Campaigning in last year’s Delhi polls, Prime Minister Narendra Modi urged voters to elect the lucky one — the BJP. Voters didn’t oblige. But Modi was bang on about his government’s fortune with the economy, at least energy prices. In June 2014, just a month after he took charge, the rout of crude oil began — it has fallen about 60 per cent since then to $50 a barrel currently. This has paved the way for big reforms in the oil and gas sector. The government deserves credit for making use of the opportunity.
Pricing reformsA key reform was the freeing up of diesel pricing in October 2014. Unshackling diesel — the biggest contributor (about 60 per cent) until then to under-recoveries — had a salutary effect on the finances of the public sector oil marketing companies (OMCs) Indian Oil, BPCL and HPCL. So did the direct bank transfer of LPG subsidy to customers’ bank accounts and restricting the subsidy to 12 cylinders a year for a family. The upshot: under-recoveries incurred by the OMCs from selling fuels below cost have been slashed from nearly ₹1,44,000 crore in 2013-14 to about ₹28,000 crore in 2015-16. Clarity on subsidy sharing also benefited upstream companies ONGC and Oil India.
The government has been smart in sharing the spoils — cutting fuel prices at the pump on one hand, and regularly raising excise duty to shore up the exchequer, on the other. The filling up of the strategic oil reserve facility in Visakhapatnam and acquisition of hydrocarbon assets abroad by state-run oil companies was timely. So was the successful re-negotiation of the long-term LNG contract price with Qatar’s RasGas to align it with current market rates; this helped gas importer Petronet LNG and also made supplies cheaper for city gas distributors such as Indraprastha Gas.
Though it did not go the whole hog, the government has taken steps to encourage domestic oil and gas production.
A formula for pricing domestic gas was approved in late 2014. While an improvement over the ad-hoc price fixation prevalent until then, the formula — a weighted average price of four global gas benchmarks — is not market-linked. Last September, the government proposed liberal rules for auction of the marginal blocks surrendered by ONGC and Oil India. And in March this year, many of these liberal terms were extended to the HELP (Hydrocarbon Exploration Licensing Policy) regime that will replace the NELP (New Exploration Licensing Policy) for block auctions in the future.

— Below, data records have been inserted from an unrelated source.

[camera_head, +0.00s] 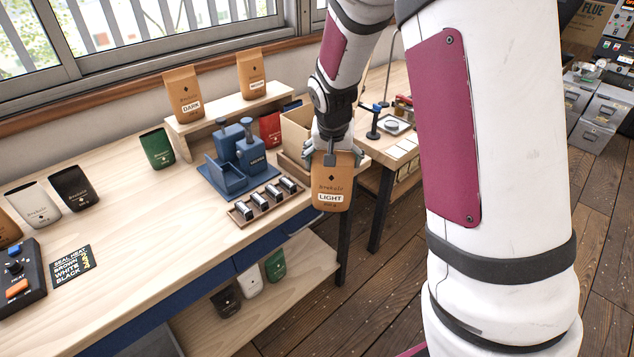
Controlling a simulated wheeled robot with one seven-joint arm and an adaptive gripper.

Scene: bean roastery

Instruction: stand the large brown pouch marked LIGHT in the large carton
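The large brown pouch marked LIGHT (331,186) hangs roughly upright in my gripper (329,158), label facing the camera. A dark finger overlaps its top edge, and the gripper looks shut on it. The pouch shows over the right end of the bench and its front edge. A tan open carton (296,128) stands on the bench just behind and left of my gripper. My gripper and the pouch hide part of the carton, so its inside is not clear. I cannot tell how high the pouch is above the bench.
A blue sealing device (238,160) and a wooden rack of small dark items (262,203) stand left of the pouch. Brown pouches marked DARK (184,95) and another (251,74) stand on a raised shelf. A red pouch (270,129) is beside the carton. A second table (405,142) is to the right.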

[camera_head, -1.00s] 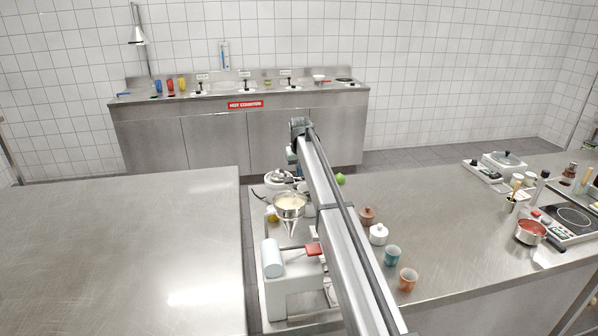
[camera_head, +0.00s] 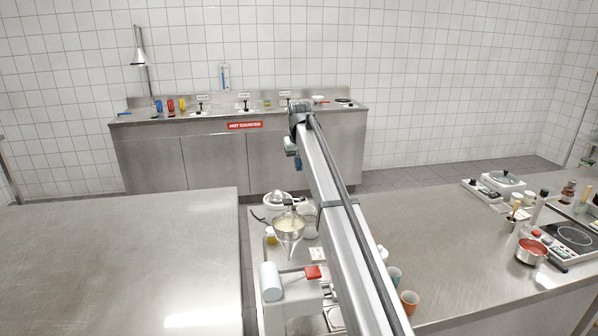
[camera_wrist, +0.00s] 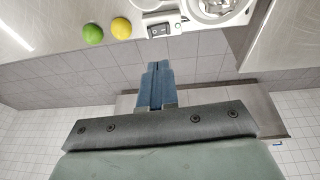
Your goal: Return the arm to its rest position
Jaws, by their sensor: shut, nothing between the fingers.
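My arm reaches forward over the middle work table in the head view. My gripper (camera_head: 298,163) hangs from its far end, above the gap toward the back counter. In the wrist view, its blue fingers (camera_wrist: 157,70) are together with nothing between them. They are clear of every object. Part of the table behind the arm is hidden.
A funnel (camera_head: 289,226) and a white machine (camera_head: 285,300) stand left of my arm. Cups, including an orange one (camera_head: 409,302), stand close on its right. A lime (camera_wrist: 93,34) and a lemon (camera_wrist: 121,28) lie beside a white appliance (camera_wrist: 160,27).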

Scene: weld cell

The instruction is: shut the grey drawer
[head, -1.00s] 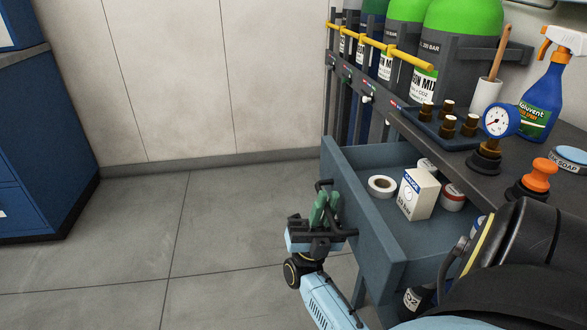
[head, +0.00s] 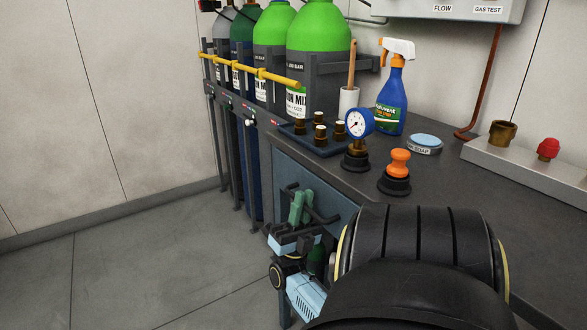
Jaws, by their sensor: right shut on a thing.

Key changes in HELP include an easy-to-implement revenue sharing mechanism in place of the profit sharing model, a unified licence that allows production of all hydrocarbons, and the flexibility to bid for any block on-tap under open acreage licensing. Explorers have also been given pricing and marketing freedom for new gas production from difficult terrains, but this is subject to a ceiling based on the import price of alternative fuels. These measures should encourage companies such as ONGC, Oil India and Reliance Industries. Also, the government extended the production sharing contracts for 28 small, medium-sized and discovered fields.